* begin Stored data *

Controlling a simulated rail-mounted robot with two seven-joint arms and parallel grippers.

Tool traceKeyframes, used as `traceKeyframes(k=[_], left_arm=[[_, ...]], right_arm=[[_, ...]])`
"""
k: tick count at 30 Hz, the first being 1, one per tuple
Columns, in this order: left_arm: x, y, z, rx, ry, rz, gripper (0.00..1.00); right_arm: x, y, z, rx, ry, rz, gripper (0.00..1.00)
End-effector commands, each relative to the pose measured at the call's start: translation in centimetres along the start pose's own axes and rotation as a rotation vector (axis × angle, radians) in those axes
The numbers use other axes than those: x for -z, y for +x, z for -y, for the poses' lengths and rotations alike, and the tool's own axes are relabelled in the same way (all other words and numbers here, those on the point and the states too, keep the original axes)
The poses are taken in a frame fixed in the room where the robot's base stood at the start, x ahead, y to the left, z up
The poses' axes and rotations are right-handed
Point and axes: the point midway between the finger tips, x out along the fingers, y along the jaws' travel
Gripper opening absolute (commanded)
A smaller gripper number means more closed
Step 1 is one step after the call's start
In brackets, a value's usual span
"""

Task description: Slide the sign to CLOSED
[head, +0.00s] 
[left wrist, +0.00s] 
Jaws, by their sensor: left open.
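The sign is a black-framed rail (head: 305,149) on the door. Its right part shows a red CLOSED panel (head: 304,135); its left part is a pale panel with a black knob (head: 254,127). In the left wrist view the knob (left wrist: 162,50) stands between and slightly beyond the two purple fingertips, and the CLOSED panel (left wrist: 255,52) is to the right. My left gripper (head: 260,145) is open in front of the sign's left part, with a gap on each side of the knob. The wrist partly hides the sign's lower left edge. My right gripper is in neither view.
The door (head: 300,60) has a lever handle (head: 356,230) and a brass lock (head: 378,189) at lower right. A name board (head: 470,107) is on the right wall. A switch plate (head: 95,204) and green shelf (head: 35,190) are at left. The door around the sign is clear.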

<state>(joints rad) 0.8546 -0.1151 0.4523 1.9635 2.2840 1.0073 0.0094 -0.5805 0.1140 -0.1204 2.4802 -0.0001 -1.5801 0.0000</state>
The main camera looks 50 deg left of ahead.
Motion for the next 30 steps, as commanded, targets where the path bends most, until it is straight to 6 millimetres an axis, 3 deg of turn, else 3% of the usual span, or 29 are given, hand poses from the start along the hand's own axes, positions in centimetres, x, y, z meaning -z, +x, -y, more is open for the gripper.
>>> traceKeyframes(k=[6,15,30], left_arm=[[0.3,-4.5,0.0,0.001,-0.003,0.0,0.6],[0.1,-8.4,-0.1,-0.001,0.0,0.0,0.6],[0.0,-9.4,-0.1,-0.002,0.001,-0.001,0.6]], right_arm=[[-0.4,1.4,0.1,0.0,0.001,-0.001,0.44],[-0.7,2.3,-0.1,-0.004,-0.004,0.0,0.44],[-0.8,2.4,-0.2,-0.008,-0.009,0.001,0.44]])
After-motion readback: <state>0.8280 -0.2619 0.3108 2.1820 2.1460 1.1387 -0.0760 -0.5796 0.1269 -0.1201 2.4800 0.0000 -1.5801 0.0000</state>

* end Stored data *

• Task: Reproduce the listing above verbatim, from first line to last.

• Output of the task:
Controlling a simulated rail-mounted robot with two seven-joint arms and parallel grippers.

Tool traceKeyframes, used as `traceKeyframes(k=[_], left_arm=[[_, ...]], right_arm=[[_, ...]])`
"""
k: tick count at 30 Hz, the first being 1, one per tuple
Columns, in this order: left_arm: x, y, z, rx, ry, rz, gripper (0.00..1.00); right_arm: x, y, z, rx, ry, rz, gripper (0.00..1.00)
End-effector commands, each relative to the pose measured at the call's start: translation in centimetres along the start pose's own axes and rotation as a rotation vector (axis × angle, radians) in those axes
The numbers use other axes than those: x for -z, y for +x, z for -y, for the poses' lengths and rotations alike, and the tool's own axes are relabelled in the same way (all other words and numbers here, those on the point and the states too, keep the original axes)
The poses are taken in a frame fixed in the room where the robot's base stood at the start, x ahead, y to the left, z up
The poses' axes and rotations are right-handed
Point and axes: the point midway between the finger tips, x out along the fingers, y along the jaws' travel
Gripper opening absolute (commanded)
A smaller gripper number means more closed
Step 1 is one step after the call's start
In brackets, a value's usual span
"""

Task description: Slide the sign to CLOSED
[head, +0.00s] 
[left wrist, +0.00s] 
Jaws, by their sensor: left open.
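The sign is a black-framed rail (head: 305,149) on the door. Its right part shows a red CLOSED panel (head: 304,135); its left part is a pale panel with a black knob (head: 254,127). In the left wrist view the knob (left wrist: 162,50) stands between and slightly beyond the two purple fingertips, and the CLOSED panel (left wrist: 255,52) is to the right. My left gripper (head: 260,145) is open in front of the sign's left part, with a gap on each side of the knob. The wrist partly hides the sign's lower left edge. My right gripper is in neither view.
The door (head: 300,60) has a lever handle (head: 356,230) and a brass lock (head: 378,189) at lower right. A name board (head: 470,107) is on the right wall. A switch plate (head: 95,204) and green shelf (head: 35,190) are at left. The door around the sign is clear.

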<state>(joints rad) 0.8546 -0.1151 0.4523 1.9635 2.2840 1.0073 0.0094 -0.5805 0.1140 -0.1204 2.4802 -0.0001 -1.5801 0.0000</state>
The main camera looks 50 deg left of ahead.
Motion for the next 30 steps, as commanded, targets where the path bends most, until it is straight to 6 millimetres an axis, 3 deg of turn, else 3% of the usual span, or 29 are given, hand poses from the start along the hand's own axes, positions in centimetres, x, y, z meaning -z, +x, -y, more is open for the gripper.
>>> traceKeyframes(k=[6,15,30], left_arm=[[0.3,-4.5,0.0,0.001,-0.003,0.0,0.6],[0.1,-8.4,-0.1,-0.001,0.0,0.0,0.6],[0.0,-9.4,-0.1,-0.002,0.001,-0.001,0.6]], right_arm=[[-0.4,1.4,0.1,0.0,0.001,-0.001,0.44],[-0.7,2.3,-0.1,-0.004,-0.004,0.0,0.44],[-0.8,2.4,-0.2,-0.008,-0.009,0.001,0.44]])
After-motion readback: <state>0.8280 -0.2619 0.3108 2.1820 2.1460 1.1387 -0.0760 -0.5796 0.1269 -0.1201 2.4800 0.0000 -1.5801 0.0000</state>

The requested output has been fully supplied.